DTE Biomass Energy has announced it has acquired two landfill gas-to-energy projects in Texas, purchasing both the operating Fort Bend Power Producers, LLC facility just outside of Rosenberg and the Seabreeze landfill gas development project in Angleton. Construction of the Seabreeze plant is expected to commence next month. Fort Bend and Seabreeze bring the number of landfill gas-to-energy projects DTE operates in Texas to three and gives DTE five facilities enterprise-wide which convert landfill gas to pipeline-quality renewable natural gas (RNG).

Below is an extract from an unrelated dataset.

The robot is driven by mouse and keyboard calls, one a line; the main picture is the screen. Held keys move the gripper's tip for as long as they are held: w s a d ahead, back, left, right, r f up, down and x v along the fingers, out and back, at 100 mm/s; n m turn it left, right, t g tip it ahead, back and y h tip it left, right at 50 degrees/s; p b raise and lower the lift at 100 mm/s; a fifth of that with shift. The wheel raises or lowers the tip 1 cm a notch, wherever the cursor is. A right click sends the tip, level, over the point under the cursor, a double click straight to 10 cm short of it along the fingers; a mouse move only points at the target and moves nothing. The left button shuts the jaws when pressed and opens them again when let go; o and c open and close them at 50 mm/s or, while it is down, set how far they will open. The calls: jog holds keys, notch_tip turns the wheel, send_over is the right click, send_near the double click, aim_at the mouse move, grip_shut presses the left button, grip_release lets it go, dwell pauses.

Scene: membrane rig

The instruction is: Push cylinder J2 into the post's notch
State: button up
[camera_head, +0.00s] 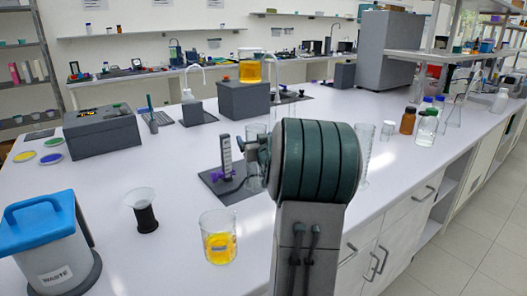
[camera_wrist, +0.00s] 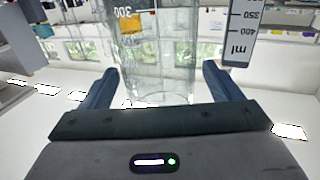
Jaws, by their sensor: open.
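A clear graduated glass cylinder (camera_wrist: 160,62) stands upright between the two fingers of my open gripper (camera_wrist: 161,70) in the wrist view, with a gap to each finger. A 300 mark shows on it; I can read no J2 label. In the head view the glass cylinder (camera_head: 255,133) is partly hidden behind my arm, just right of the grey scale post (camera_head: 227,158). The post, marked 350 and 400 ml, also shows in the wrist view (camera_wrist: 243,32), right of the cylinder. It stands on a dark base (camera_head: 209,180) with a purple part. I cannot make out the notch.
A beaker of yellow liquid (camera_head: 219,246) and a black stand with a funnel (camera_head: 146,217) are in front. A blue-lidded waste bin (camera_head: 45,240) is at left. Another tall glass cylinder (camera_head: 364,150) stands right of my arm.

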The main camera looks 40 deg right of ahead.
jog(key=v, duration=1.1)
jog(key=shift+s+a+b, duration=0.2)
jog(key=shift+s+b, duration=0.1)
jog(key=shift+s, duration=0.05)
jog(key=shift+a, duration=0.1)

The RNG produced at the Fort Bend project is derived from landfill gas which is then ultimately processed to pipeline-quality standards. This low-carbon fuel is extremely versatile and fully compatible with the US natural gas infrastructure. Today, RNG is primarily used to power CNG and LNG vehicles, offsetting the use of fossil-based fuel. The purchase is consistent with DTE's recently announced, broad sustainability initiative to help address climate change.

"These landfill gas-to-energy projects support our continued commitment to renewable energy and growing interest in supplying the renewable vehicle fuels market," said DTE Biomass President Mark Cousino. "We see an increasing demand for natural gas powered vehicles - and RNG production provides a clean, sustainable fuel source with the benefit of reduced emissions over standard fuel."

Constructed in 2013, the Fort Bend facility generates enough RNG to supply fuel for 560 diesel transit buses annually. Later this year, DTE will increase the output of the project by expanding the plant's capacity to generate enough RNG to fuel over 1000 diesel transit buses. Forecast to reach commercial operations in the fourth quarter of this year, the Seabreeze facility is expected to produce a similar volume.

The plants' economic and environmental benefits are significant. The projects reduce greenhouse gas by collecting and destroying landfill gas which, according to the EPA, is 25 times more harmful to the environment than carbon dioxide (CO2). It also creates jobs and delivers a proven and cost-effective renewable energy source.